• _THE PROBLEM_
Here are some records. Copy each one exactly.

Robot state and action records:
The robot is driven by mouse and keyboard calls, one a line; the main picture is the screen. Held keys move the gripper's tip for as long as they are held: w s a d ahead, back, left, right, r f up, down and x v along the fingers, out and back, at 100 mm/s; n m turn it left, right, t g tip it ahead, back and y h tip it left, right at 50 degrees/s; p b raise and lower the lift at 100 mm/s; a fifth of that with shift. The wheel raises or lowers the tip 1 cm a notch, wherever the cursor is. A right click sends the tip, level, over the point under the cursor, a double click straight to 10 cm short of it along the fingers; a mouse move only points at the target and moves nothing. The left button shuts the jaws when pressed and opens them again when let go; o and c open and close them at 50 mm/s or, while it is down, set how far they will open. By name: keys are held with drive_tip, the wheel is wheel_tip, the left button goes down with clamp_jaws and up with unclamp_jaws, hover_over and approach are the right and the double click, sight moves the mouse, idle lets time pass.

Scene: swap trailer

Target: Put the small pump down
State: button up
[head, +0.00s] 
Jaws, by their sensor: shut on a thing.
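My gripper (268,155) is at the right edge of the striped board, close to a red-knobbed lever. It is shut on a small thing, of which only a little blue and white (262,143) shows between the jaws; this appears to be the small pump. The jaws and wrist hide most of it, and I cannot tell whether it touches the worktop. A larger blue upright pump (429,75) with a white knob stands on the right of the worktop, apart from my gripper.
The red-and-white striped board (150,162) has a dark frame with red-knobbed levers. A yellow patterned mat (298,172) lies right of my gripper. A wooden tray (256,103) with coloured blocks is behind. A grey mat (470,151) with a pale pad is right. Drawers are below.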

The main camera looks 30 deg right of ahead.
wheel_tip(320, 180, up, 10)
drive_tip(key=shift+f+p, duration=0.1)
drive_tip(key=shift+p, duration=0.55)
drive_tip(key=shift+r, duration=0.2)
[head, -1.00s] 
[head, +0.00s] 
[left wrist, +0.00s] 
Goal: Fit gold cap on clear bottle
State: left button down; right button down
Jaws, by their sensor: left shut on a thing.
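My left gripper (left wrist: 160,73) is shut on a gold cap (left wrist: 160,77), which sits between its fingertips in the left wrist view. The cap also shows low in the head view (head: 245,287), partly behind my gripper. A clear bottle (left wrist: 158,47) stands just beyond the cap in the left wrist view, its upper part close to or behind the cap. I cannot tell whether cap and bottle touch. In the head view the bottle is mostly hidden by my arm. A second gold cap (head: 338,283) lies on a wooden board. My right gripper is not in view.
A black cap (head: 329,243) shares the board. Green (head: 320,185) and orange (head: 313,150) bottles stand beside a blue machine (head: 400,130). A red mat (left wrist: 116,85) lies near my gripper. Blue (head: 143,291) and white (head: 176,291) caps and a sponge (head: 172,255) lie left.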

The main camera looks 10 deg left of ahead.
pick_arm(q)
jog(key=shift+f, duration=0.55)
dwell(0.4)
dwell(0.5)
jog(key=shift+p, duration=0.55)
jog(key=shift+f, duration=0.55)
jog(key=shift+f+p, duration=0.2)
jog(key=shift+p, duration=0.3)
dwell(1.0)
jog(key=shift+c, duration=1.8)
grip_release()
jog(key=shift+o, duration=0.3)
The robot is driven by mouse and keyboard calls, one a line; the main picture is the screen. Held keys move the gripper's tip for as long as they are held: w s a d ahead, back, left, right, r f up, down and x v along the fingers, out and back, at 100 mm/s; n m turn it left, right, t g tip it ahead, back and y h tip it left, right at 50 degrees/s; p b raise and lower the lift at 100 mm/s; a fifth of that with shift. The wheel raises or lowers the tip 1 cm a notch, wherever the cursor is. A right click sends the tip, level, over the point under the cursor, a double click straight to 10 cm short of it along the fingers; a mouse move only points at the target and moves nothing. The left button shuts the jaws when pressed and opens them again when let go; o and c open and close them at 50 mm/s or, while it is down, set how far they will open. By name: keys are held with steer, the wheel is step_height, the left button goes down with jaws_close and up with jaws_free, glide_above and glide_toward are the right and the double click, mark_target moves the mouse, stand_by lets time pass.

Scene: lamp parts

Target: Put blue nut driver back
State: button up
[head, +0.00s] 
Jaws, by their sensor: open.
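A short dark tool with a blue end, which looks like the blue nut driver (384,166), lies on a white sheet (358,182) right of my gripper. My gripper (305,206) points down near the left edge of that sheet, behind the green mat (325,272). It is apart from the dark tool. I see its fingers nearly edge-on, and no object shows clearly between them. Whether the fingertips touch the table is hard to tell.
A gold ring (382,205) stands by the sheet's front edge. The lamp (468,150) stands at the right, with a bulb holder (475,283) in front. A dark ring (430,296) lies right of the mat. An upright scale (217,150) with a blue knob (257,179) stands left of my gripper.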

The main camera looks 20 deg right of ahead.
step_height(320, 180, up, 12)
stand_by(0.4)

• _REPLY TO THE TASK_
The robot is driven by mouse and keyboard calls, one a line; the main picture is the screen. Held keys move the gripper's tip for as long as they are held: w s a d ahead, back, left, right, r f up, down and x v along the fingers, out and back, at 100 mm/s; n m turn it left, right, t g tip it ahead, back and y h tip it left, right at 50 degrees/s; p b raise and lower the lift at 100 mm/s; a fifth of that with shift. The wheel raises or lowers the tip 1 cm a notch, wherever the cursor is. A right click sends the tip, level, over the point under the cursor, a double click straight to 10 cm short of it along the fingers; a mouse move only points at the target and moves nothing. The left button shuts the jaws when pressed and opens them again when let go; o and c open and close them at 50 mm/s or, while it is down, set how far they will open. By name: keys are held with drive_tip, the wheel is wheel_tip, the left button goes down with clamp_jaws and up with unclamp_jaws, hover_over and approach are the right and the double click, sight moves the mouse, idle lets time pass.

Scene: swap trailer

Target: Put the small pump down
State: button up
[head, +0.00s] 
Jaws, by their sensor: shut on a thing.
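My gripper (268,155) is at the right edge of the striped board, close to a red-knobbed lever. It is shut on a small thing, of which only a little blue and white (262,143) shows between the jaws; this appears to be the small pump. The jaws and wrist hide most of it, and I cannot tell whether it touches the worktop. A larger blue upright pump (429,75) with a white knob stands on the right of the worktop, apart from my gripper.
The red-and-white striped board (150,162) has a dark frame with red-knobbed levers. A yellow patterned mat (298,172) lies right of my gripper. A wooden tray (256,103) with coloured blocks is behind. A grey mat (470,151) with a pale pad is right. Drawers are below.

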The main camera looks 30 deg right of ahead.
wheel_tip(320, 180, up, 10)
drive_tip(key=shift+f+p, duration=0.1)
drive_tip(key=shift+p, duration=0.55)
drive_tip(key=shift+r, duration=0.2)
[head, -1.00s] 
[head, +0.00s] 
[left wrist, +0.00s] 
Goal: Fit gold cap on clear bottle
State: left button down; right button down
Jaws, by their sensor: left shut on a thing.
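My left gripper (left wrist: 160,73) is shut on a gold cap (left wrist: 160,77), which sits between its fingertips in the left wrist view. The cap also shows low in the head view (head: 245,287), partly behind my gripper. A clear bottle (left wrist: 158,47) stands just beyond the cap in the left wrist view, its upper part close to or behind the cap. I cannot tell whether cap and bottle touch. In the head view the bottle is mostly hidden by my arm. A second gold cap (head: 338,283) lies on a wooden board. My right gripper is not in view.
A black cap (head: 329,243) shares the board. Green (head: 320,185) and orange (head: 313,150) bottles stand beside a blue machine (head: 400,130). A red mat (left wrist: 116,85) lies near my gripper. Blue (head: 143,291) and white (head: 176,291) caps and a sponge (head: 172,255) lie left.

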The main camera looks 10 deg left of ahead.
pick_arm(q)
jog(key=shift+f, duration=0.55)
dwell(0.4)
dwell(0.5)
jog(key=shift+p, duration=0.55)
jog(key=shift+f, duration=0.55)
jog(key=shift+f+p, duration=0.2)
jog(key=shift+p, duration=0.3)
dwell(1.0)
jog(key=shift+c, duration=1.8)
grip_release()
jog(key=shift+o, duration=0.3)
The robot is driven by mouse and keyboard calls, one a line; the main picture is the screen. Held keys move the gripper's tip for as long as they are held: w s a d ahead, back, left, right, r f up, down and x v along the fingers, out and back, at 100 mm/s; n m turn it left, right, t g tip it ahead, back and y h tip it left, right at 50 degrees/s; p b raise and lower the lift at 100 mm/s; a fifth of that with shift. The wheel raises or lowers the tip 1 cm a notch, wherever the cursor is. A right click sends the tip, level, over the point under the cursor, a double click straight to 10 cm short of it along the fingers; a mouse move only points at the target and moves nothing. The left button shuts the jaws when pressed and opens them again when let go; o and c open and close them at 50 mm/s or, while it is down, set how far they will open. By name: keys are held with steer, the wheel is step_height, the left button goes down with jaws_close and up with jaws_free, glide_above and glide_toward are the right and the double click, mark_target moves the mouse, stand_by lets time pass.

Scene: lamp parts

Target: Put blue nut driver back
State: button up
[head, +0.00s] 
Jaws, by their sensor: open.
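A short dark tool with a blue end, which looks like the blue nut driver (384,166), lies on a white sheet (358,182) right of my gripper. My gripper (305,206) points down near the left edge of that sheet, behind the green mat (325,272). It is apart from the dark tool. I see its fingers nearly edge-on, and no object shows clearly between them. Whether the fingertips touch the table is hard to tell.
A gold ring (382,205) stands by the sheet's front edge. The lamp (468,150) stands at the right, with a bulb holder (475,283) in front. A dark ring (430,296) lies right of the mat. An upright scale (217,150) with a blue knob (257,179) stands left of my gripper.

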The main camera looks 20 deg right of ahead.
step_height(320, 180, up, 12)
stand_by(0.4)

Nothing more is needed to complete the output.